Idleness, Industry and Self-Fulfillment

The Ethics and Psychology of Work in Late Imperial and Early Republican China

Marius Oesterheld (PhD Project)


The late Qing and early Republican era (ca. 1895 – 1928) was a period of social upheaval that meant social decline for some and promised upward mobility to others. The claim of literati-officials (Confucian scholars who had passed through the imperial examination system) to political and epistemological power was challenged. Publishing houses mushroomed and countless newspapers and magazines vied for readers. Through rhetoric and imagery the media converted China's precarious economic and geopolitical situation into a cause for personal embarrassment while linking personal success to the project of saving the nation. Against this backdrop, publishers and journalists offered guidance and role models in the guise of various forms of advice literature, in which discussions of work ethics and the meaning of work played a key role. Such texts often reflected the writings of prominent intellectuals such as Liang Qichao, for instance regarding hygiene and national character, but at the same time they were (or at least purported to be) more in touch with their target audience’s experience of everyday life. Some works even incorporated readers’ letters.

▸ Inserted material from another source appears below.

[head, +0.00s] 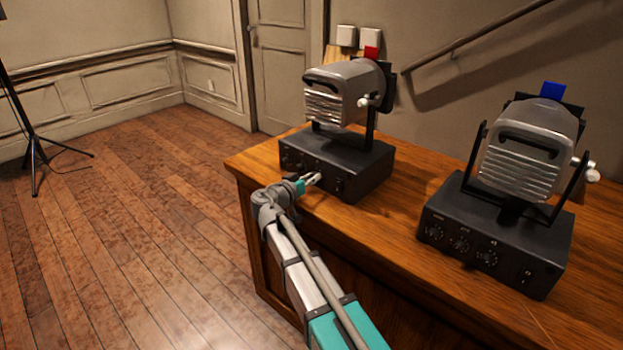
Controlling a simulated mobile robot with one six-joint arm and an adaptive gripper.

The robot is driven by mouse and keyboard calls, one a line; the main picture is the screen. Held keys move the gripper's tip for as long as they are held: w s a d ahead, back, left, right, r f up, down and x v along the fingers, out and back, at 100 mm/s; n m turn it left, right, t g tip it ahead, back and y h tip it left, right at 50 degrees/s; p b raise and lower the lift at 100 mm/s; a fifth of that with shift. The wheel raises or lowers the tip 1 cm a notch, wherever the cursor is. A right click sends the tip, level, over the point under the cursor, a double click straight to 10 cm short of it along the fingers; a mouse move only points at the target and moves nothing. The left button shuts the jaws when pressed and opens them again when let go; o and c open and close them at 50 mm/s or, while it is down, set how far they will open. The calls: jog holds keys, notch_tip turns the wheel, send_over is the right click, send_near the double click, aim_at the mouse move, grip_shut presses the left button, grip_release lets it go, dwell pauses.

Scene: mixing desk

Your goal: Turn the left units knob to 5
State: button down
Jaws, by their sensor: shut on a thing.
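The left lamp (340,92) has a red tab on top and sits on a black control box (350,160) with small dark knobs along its front. My gripper (316,179) reaches the front of this box from below and is shut on a knob toward the right of the row, which looks like the left units knob. The fingers cover most of that knob, so its pointer and setting cannot be read. Other knobs (287,159) show to the left of my gripper, too small to read.
A second lamp (522,148) with a blue tab stands on its own black box (495,240) with several knobs to the right. Both boxes stand on a wooden desk (395,225). Bare desk lies between them. A tripod stand (34,150) is on the floor at far left.

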The research project examines the conceptual and rhetorical links that advice literature establishes between idleness, industry, mental energy, self-discipline and self-fulfillment. Its main focus is to analyze the semantic fields relevant to the discourse on work and work ethics and identify moments of conceptual change. The conceptual history approach is complemented by a study of work discourse in relation to the development of advice literature as a genre and by an analysis of authors and readership. This twofold contextualization opens up additional lines of inquiry.

How did older morality books (shanshu 善書), which were primarily rooted in Daoism and Buddhism, and Confucian concepts and values (such as jingye 敬業 – "respecting one’s duties") contribute to the discourse around work and work ethics? How influential were translations and non-Chinese figures (e.g. as protagonists of anecdotes)? Which role did positive images of idleness, embodied for instance in the figure of the dandy or the sage hermit, play? To what extent were work ethics used as a tool for constructing and legitimizing status distinctions and stabilizing social order? Which notions of human nature and human emotional needs informed the texts in question? What can advice literature tell us about changes in the relationship between generations and between individuals and society?

In summary, the goal of the project is to situate work within a nexus between self-improvement and national progress, personal happiness and social pressure, moralization and psychologization.